As in the National Labor Relations Act and the Social Security Act, there is in the Fair Labor Standards Act no definition that solves problems as to the limits of the employer-employee relationship under the Act. Provisions which have some bearing appear in the margin.[6] The definition of "employ" is broad. It evidently derives from the child labor statutes and it should be noted that this definition applies to the child labor provisions of this Act, § 12.[7] We have decided that it is not so broad as to include those "who, without any express or implied *729 compensation agreement, might work for their own advantage on the premises of another." Walling v. Portland Terminal Co., 330 U.S. 148, 152, decided February 17, 1947. In the same opinion, however, we pointed out that "This Act contains its own definitions, comprehensive enough to require its application to many persons and working relationships which, prior to this Act, were not deemed to fall within an employer-employee category." 330 U.S. 148, 150. We have said that the Act included those who are compensated on a piece rate basis. United States v. Rosenwasser, 323 U.S. 360. We have accepted a stipulation that station "redcaps" were railroad employees. Williams v. Jacksonville Terminal Co., 315 U.S. 386, 391. There may be independent contractors who take part in production or distribution who would alone be responsible for the wages and hours of their own employees. See United States v. Silk, supra; compare Roland Electrical Co. v. Walling, 326 U.S. 657; Martino v. Michigan Window Cleaning Co., 327 U.S. 173. We conclude, however, that these meat boners are not independent contractors. We agree with the Circuit Court of Appeals, quoted above, in its characterization of their work as a part of the integrated unit of production under such circumstances that the workers performing the task were employees of the establishment.

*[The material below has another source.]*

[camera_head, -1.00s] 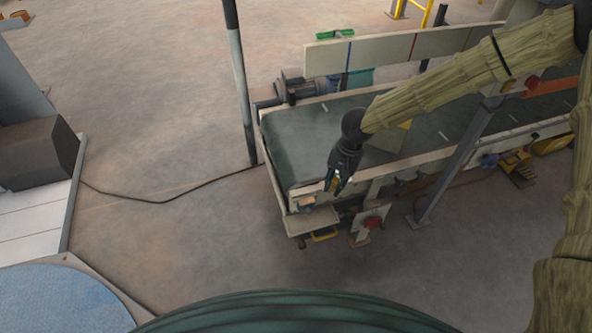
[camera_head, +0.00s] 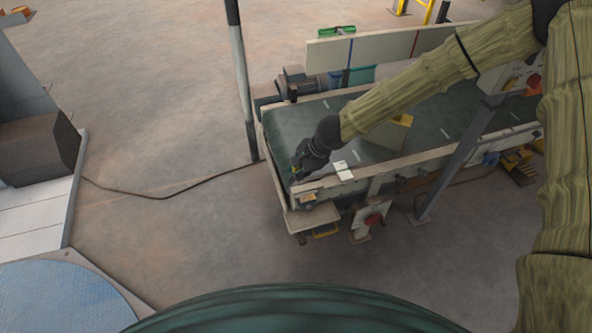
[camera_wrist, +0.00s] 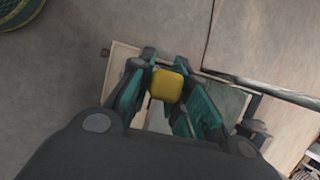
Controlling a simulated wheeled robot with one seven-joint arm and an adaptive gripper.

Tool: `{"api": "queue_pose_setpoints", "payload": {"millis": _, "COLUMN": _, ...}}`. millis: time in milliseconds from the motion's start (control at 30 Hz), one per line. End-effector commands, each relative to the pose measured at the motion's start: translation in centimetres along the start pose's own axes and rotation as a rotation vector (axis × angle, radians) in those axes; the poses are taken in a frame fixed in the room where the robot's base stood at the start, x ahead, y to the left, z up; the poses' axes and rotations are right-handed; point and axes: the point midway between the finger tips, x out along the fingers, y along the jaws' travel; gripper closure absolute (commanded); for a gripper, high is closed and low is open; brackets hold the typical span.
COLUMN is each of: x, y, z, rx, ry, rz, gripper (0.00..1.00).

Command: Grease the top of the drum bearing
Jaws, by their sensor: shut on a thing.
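My gripper (camera_head: 297,172) is over the near left corner of the green conveyor belt (camera_head: 400,118). In the wrist view my gripper (camera_wrist: 166,92) is shut on a yellow block-like thing (camera_wrist: 168,85), seen end-on between the teal-lined fingers. I cannot tell whether it is a grease tool. A small tan block (camera_head: 307,197) sits at the conveyor's near left end, just below my gripper in the picture. It may be the drum bearing, but it is too small to be sure. Contact between the held thing and the conveyor cannot be made out.
A pale shelf (camera_head: 312,218) juts from the conveyor end, with a red-knobbed box (camera_head: 373,219) to its right. A white item (camera_head: 343,170) lies on the near rail. A grey post (camera_head: 241,90) stands left of the belt. A cable (camera_head: 165,197) crosses the open floor.

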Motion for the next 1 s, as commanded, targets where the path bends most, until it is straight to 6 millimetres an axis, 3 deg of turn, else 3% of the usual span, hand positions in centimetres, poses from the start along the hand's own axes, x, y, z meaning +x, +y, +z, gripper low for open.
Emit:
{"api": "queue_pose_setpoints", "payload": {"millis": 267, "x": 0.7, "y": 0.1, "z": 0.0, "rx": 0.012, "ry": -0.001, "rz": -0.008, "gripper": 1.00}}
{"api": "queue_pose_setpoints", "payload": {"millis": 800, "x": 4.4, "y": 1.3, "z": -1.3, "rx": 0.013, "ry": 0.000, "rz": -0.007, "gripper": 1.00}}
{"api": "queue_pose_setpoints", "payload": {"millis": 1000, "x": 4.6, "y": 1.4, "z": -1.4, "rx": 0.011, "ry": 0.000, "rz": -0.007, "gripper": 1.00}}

Where the work done, in its essence, follows the usual path of an employee, putting on an "independent contractor" label does not take the worker from the protection of the Act.[8]
The District Court was of the view that:
"The right to contract is not only an inherent right but a constitutional right, and independent contracts, as a method of quantity production of *730 boned beef, have not been uncommon in the packing business, generally. . . . The plan under which boners share equally in the boning money is commonly employed in Kansas City and elsewhere, and most of the boners who have worked in the Kaiser plant have worked at various times and in various plants under independent contractors. There is nothing inequitable in the sharing method under which compensation is divided equally among the group. It gives each man an interest in the amount of work being done by the other members of the group. It also gives no advantage to the man who is boning the fleshier parts of the carcass. Under this plan beginners and casual boners can be equitably taken care of by payment on an hourly basis out of the boning money."

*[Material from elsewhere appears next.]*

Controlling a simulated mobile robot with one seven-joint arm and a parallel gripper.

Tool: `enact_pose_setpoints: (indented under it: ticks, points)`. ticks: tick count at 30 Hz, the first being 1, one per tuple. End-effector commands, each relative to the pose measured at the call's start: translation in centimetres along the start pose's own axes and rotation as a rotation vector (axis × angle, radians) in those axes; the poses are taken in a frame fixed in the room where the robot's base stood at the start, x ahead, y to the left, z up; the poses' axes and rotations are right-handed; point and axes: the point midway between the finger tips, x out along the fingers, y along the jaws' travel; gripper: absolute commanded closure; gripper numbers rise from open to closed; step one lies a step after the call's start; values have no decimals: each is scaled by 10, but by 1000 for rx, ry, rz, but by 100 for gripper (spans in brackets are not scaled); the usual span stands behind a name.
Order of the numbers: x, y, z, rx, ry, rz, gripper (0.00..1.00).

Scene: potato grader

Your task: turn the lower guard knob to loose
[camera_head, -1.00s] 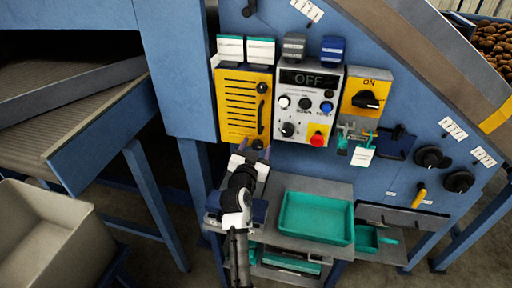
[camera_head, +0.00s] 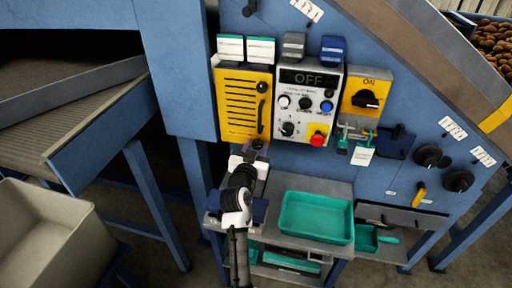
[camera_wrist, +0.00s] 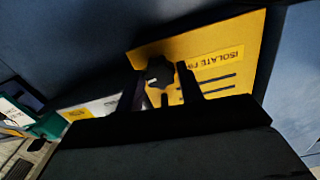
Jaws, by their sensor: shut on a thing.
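The yellow guard (camera_head: 240,103) hangs on the blue machine wall, with slots, a dark handle and a round upper knob (camera_head: 262,87). The dark lower guard knob (camera_head: 257,144) is at its bottom right corner, partly hidden by my gripper (camera_head: 255,150). In the wrist view the lobed black lower knob (camera_wrist: 158,74) sits between the two fingers of my gripper (camera_wrist: 161,78), which are shut on it. The yellow guard (camera_wrist: 212,50) fills the background there. The knob's marking is too small to read.
The control box (camera_head: 307,105) with its red button (camera_head: 317,139) is right of the guard. A yellow switch box (camera_head: 365,93) reads ON. A green tray (camera_head: 317,217) stands on the shelf below, right of my arm. A pale bin (camera_head: 45,235) is at the lower left.

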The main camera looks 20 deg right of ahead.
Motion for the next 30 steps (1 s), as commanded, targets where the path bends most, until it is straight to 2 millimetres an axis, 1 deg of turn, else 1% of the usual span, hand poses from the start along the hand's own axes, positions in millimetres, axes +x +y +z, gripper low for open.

We think, however, that the determination of the relationship does not depend on such isolated factors but rather upon the circumstances of the whole activity. Viewed in this way, the workers did a specialty job on the production line. The responsibility under the boning contracts without material changes passed from one boner to another. The premises and equipment of Kaiser were used for the work. The group had no business organization that could or did shift as a unit from one slaughterhouse to another. The managing official of the plant kept close touch on the operation. While profits to the boners depended upon the efficiency of their work, it was more like piecework than an enterprise that actually depended for success upon the initiative, judgment or foresight of the typical independent contractor. Upon the whole, we must conclude that these meat boners were employees of the slaughtering plant under the Fair Labor Standards Act.
*731 We therefore affirm the conclusion to that effect of the Circuit Court of Appeals and modify the direction of the judgment of that court "for the entry of a judgment substantially as prayed," so as to leave the District Court free to frame its decree in accordance with this decision.
It is so ordered.
NOTES
[1] 52 Stat. 1060.
[2] 29 U.S.C. § 207.
[3] 8 F.R. 10826; 8 F.R. 14641; 9 F.R. 1820.
[4] 52 Stat. 1060, §§ 2, 6, 7, 11 (c). United States v. Darby, 312 U.S. 100, 125; Overnight Motor Co. v. Missel, 316 U.S. 572, 577-78.
[5] 52 Stat. 1060, §§ 17, 15, 7 (a), 11 (c).
[6] 52 Stat. 1060, § 3:
"As used in this Act
.....
"(d) `Employer' includes any person acting directly or indirectly in the interest of an employer in relation to an employee. . . .
"(e) `Employee' includes any individual employed by an employer.
.....
"(g) `Employ' includes to suffer or permit to work."
[7] Note 11 in the brief for the United States summarizes the relevant data:
"At the time of the enactment of the Fair Labor Standards Act, the phrase `employed, permitted or suffered to work' was contained in the child labor statutes of thirty-two States and the District of Columbia. The same phraseology appeared in the Uniform Child Labor Laws recommended in 1911 and in 1930 by the National Conference of Commissioners on Uniform State Laws (Child Labor Bulletin, Vol. I, No. 2, August 1912: Proceedings of the National Conference, 1930), in the Standard Child Labor Law recommended in the Child Labor Legislation Handbook compiled by Josephine C. Goldmark (See e.g., issue of 1904, p. 11), and in the Standards Recommended for Child Labor Legislation by the International Association of Governmental Labor Officials. The phrase `employed or permitted to work' was found in seventeen State statutes as well as in the Federal statutes held unconstitutional in Hammer v. Dagenhart, 247 U.S. 251, and Child Labor Tax Case, 259 U.S. 20. The statutes are cited in the Appendix to this brief, infra, pp. 58-60."
[8] See Walling v. American Needlecrafts, 139 F.2d 60; United States v. Vogue, Inc., 145 F.2d 609; Walling v. Twyeffort, Inc., 158 F.2d 944.